Menurut Oxford Concise Dictionary – Tenth Edition, pahlawan
adalah orang yang dikagumi karena keberanian dan prestasi-prestasinya
yang menonjol. Ada keberanian dan prestasi-prestasi yang menonjol di
satu sisi, ada kekaguman di sisi lain. Keberanian adalah jiwa pahlawan.
Prestasi-prestasi yang menonjol adalah yang “dicetak”-nya. Kekaguman
adalah tanggapan orang lain terhadap keberanian dan prestasi-prestasi
menonjol yang dicetaknya.
Kamus Besar Bahasa Indonesia memberikan dua pengertian.
Pertama, pahlawan adalah orang yang menonjol karena keberanian dan
pengorbanannya dalam membela kebenaran.
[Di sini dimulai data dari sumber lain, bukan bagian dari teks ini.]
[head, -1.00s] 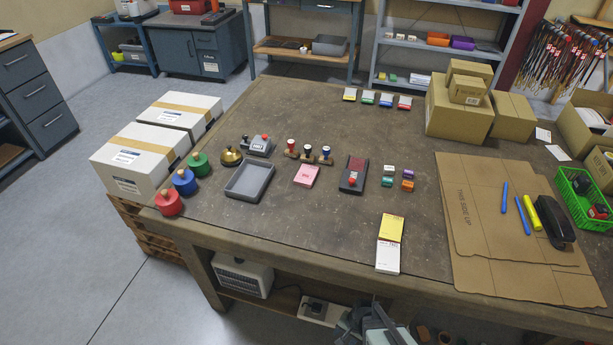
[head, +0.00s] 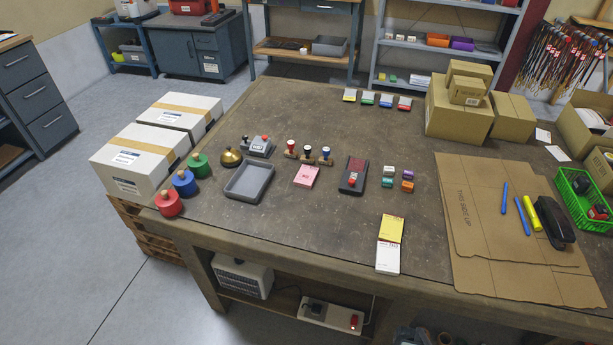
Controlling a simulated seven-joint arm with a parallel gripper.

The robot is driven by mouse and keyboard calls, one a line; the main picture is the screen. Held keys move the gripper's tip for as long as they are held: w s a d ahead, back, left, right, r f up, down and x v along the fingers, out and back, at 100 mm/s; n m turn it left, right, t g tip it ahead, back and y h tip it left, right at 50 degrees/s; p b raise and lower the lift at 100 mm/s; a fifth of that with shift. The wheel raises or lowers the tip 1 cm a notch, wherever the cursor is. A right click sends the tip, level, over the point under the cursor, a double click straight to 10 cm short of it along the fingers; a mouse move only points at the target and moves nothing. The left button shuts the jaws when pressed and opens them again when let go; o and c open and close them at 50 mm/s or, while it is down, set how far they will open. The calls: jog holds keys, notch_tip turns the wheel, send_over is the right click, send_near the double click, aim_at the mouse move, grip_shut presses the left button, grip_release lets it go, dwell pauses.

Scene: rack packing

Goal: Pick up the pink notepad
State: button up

Kedua, pejuang yang gagah
berani. Ada kebenaran yang diyakini di satu sisi. Ada keberanian dan
pengorbanan di sisi lain. Pahlawan berjuang karena meyakini kebenaran
yang dianutnya. Demi kebenaran itu ia berjuang dengan gagah berani. Demi
kebenaran itu juga, bahkan, ia rela berkorban – jiwa-raga dan segala.
Bila kita menerima definisi-definisi yang diberikan oleh kedua kamus
ini, kita bisa dengan aman mengatakan bahwa kepahlawanan (=jiwa
pahlawan) bersifat lintas zaman. Kepahlawanan tidak hanya dibutuhkan di
masa silam, sebutlah saat bangsa Indonesia berjuang merebut dan
mempertahankan kemerdekaan – termasuk Pertempuran Surabaya 10 November
1945. Kepahlawanan juga dibutuhkan hic et nunc, berpuluh-puluh
tahun setelah bangsa Indonesia “merdeka.” Dengan demikian, adalah sah
bila kita berbicara tentang kepahlawanan kontemporer.
Persoalannya, sekali kita berbicara tentang kekontemporeran, paling
sedikit ada tiga hal yang perlu kita cermati. Pertama, kontinuitas yang
kontemporer dengan yang “telah silam.” Kedua, kekhasan yang kontemporer
itu sendiri. Ketiga, ke mana yang kontemporer itu bergulir. Ketiga hal
ini jalin-menjalin.
Dari yang “telah silam” kita bisa belajar tentang “kebenaran” yang
ditindaklanjuti dengan perjuangan oleh para pahlawan. Dari yang “telah
silam” kita juga bisa melihat sejauh mana yang kontemporer itu sejalan
atau tidak sejalan dengan “kebenaran” tersebut sembari meraba
kemungkinan adanya kebenaran-kebenaran lain yang seharusnya
diperjuangkan.
Di sini kita perlu berpikir historis: konteks-konteks yang berbeda,
yakni yang”telah silam” dan yang kontemporer secara wajar membentuk
kontinuitas dan/atau diskontinuitas perjuangan dan kepahlawanan. Dari
kajian atas kontinuitas dan/atau diskontinuitas itu kita berharap bisa
mencandra arah yang akan ditempuh bangsa Indonesia.
Yang Telah Silam
Dalam Mentjapai Indonesia Merdeka, misalnya, Bung Karno
menyebut kemerdekaan sebagai jembatan emas. Ada dua sikon yang
dihubungkan oleh jembatan tersebut. Sikon yang pertama, yang di sini,
adalah “alam penjajahan.” Sikon yang kedua, yang di seberang sana,
adalah “alam kemerdekaan.” Di “alam penjajahan” yang memerintah adalah
penguasa kolonial, penjajah, bangsa asing. Di “alam kemerdekaan” yang
memerintah adalah penguasa “bumiputera”, bangsane dhewe.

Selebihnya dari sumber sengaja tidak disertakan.